-
Tales of Known Space
- by Larry Niven
- PB, © 1975, 223 pp, Del Rey, ISBN 0-345-33469-8
The next book in my ongoing odyssey of Larry Niven’s classic SF writing is this short story collection, which fleshes out his Known Space universe. It’s no surprise that the liner notes and timeline are almost as interesting as the stories themselves: The fun of future histories is often the history as much as the stories, figuring out how everything fits together. Although Known Space isn’t as carefully fit together as H. Beam Piper’s less-famous Terro-Human Future History, that’s merely because Niven didn’t set out to write a future history (Piper did), and Niven acknowledges that he wrote himself into a corner at times through the invention of devices like the stasis field. Known Space still holds up remarkably well, though. Tales comprises about half the short stories in the universe, the other half being in Neutron Star, which I haven’t yet read.
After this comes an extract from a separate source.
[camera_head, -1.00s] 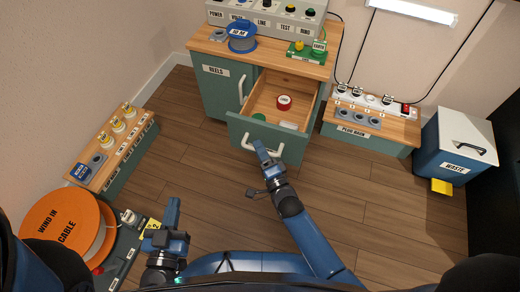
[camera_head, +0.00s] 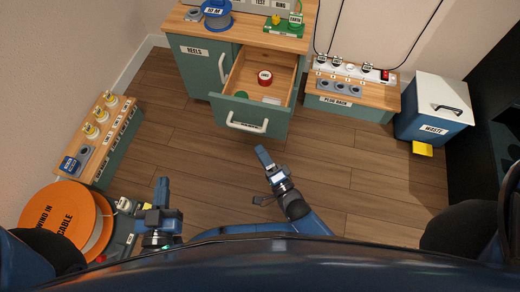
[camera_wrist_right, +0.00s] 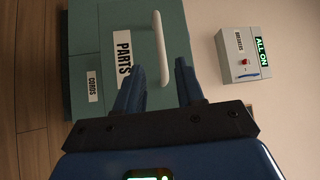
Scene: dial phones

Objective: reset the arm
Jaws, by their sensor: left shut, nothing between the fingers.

About half the collection takes place in the early days of Known Space, before humanity’s first contact with an alien (in World of Ptavvs), when they were still confined to the solar system. These are some of Niven’s earliest stories, and pieces like “The Coldest Place”, “Becalmed in Hell” and “Wait It Out” feel like they could have come straight from an Isaac Asimov collection from the 40s. Which surprises me not at all, since I think Niven was the direct inheritor of Asimov’s mantle (since Asimov was fairly quiet in the SF field in the 60s). They’re nuts-and-bolts explorations of little bits of science, with slightly witty, slightly melodramatic narratives.
The collection gets more interesting when Niven turns his eye towards cultural elements: “Eye of an Octopus” considers the unusual nature of Martians in Known Space. “How The Heroes Die” concerns an act of treason in a very small community on Mars which leads to a vendetta of blood, a high-stakes act when living on the razor’s edge. And “The Jigsaw Man” introduces the quandary of organ transplants, which leads to a variety of moral and legal conflicts only touched on in this one story.
My favorite story in the collection might be “At The Bottom of a Hole”, which reprises elements from “How The Heroes Die”, and introduces the complex political tension between Earth and the people living in the asteroid belt (the “Belters”), and how people living at the edge of the law may find themselves unable to turn to either one.
The later stories are something of a hodgepodge. “Intent to Deceive” is a canard, “Cloak of Anarchy” feels like an experiment more than a story (although it feels in spirit similar to Vernor Vinge’s recent novel Rainbows End), and “The Borderland of Sol” is an ambitious tale which felt rather disappointing in that the explanation for the starships disappearing at the edge of the solar system was far more prosaic than I’d hoped.
On the other hand, “The Warriors” concerns humanity’s first encounter with the Kzinti, and it’s full of nifty aliens, human optimism, tragedy, and a neat resolution. I wonder if the Babylon 5 accounts of mankind’s first encounters with the Minbari (e.g., in “In The Beginning”) were inspired by this story, as they have very similar feels (and endings, for that matter).
The collection rounds out with “There is a Tide”, which is a fun – though not exceptional – first contact story, and “Safe at Any Speed”, which is a sort of epilogue to Ringworld, considering where humanity might go after the world-changing events of the novel. Chronologically, I guess it’s the last Known Space story (the sequels to Ringworld I think concern the Ringworld and various aliens, rather than humanity’s future and Known Space generally), and it’s not bad, but as with any story taking place at the far side of a singularity, we only get a glimpse of the wonders which we can barely imagine.
I had a lot of fun reading Tales, even though it does feel a bit dated at this point. Once again, it’s easy to see why Niven was held in such high regard in the late 60s, writing some terrific ideas-driven SF.